## begin Task material

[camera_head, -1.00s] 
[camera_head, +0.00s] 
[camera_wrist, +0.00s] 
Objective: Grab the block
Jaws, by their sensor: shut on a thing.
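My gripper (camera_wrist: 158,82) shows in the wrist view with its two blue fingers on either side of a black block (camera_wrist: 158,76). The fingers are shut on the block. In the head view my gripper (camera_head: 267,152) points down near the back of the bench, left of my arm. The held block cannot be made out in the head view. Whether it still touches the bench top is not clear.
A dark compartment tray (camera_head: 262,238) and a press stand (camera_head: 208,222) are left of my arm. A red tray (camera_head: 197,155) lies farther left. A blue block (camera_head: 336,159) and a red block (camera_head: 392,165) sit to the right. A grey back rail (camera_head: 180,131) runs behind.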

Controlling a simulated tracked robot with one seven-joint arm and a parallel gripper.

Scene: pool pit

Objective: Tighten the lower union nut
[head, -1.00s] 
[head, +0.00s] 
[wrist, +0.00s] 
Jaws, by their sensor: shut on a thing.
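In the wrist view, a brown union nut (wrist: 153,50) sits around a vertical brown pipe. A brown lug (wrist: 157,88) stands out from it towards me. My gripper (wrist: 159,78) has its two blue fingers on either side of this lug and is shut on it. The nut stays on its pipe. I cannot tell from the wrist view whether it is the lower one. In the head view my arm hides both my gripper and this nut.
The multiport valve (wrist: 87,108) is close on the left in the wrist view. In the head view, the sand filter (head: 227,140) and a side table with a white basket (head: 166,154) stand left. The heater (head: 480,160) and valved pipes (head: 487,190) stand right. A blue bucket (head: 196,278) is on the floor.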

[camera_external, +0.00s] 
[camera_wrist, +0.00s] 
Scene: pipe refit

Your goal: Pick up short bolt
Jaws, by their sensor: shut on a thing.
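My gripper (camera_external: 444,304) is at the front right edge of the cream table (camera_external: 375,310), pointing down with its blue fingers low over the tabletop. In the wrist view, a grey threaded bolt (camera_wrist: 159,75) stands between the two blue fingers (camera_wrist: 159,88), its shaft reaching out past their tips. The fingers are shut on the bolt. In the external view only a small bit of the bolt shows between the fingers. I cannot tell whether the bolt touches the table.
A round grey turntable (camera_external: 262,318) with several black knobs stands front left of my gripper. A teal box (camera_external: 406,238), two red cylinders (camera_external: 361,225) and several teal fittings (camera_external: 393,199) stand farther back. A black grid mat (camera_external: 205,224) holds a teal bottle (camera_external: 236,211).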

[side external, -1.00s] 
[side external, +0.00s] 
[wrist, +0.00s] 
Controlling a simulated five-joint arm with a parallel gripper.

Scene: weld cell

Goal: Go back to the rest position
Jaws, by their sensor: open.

## end Task material

Objective ▸
Write out every line of the entries that holds the word "joint".

Answer below ▸
Controlling a simulated tracked robot with one seven-joint arm and a parallel gripper.
Controlling a simulated five-joint arm with a parallel gripper.

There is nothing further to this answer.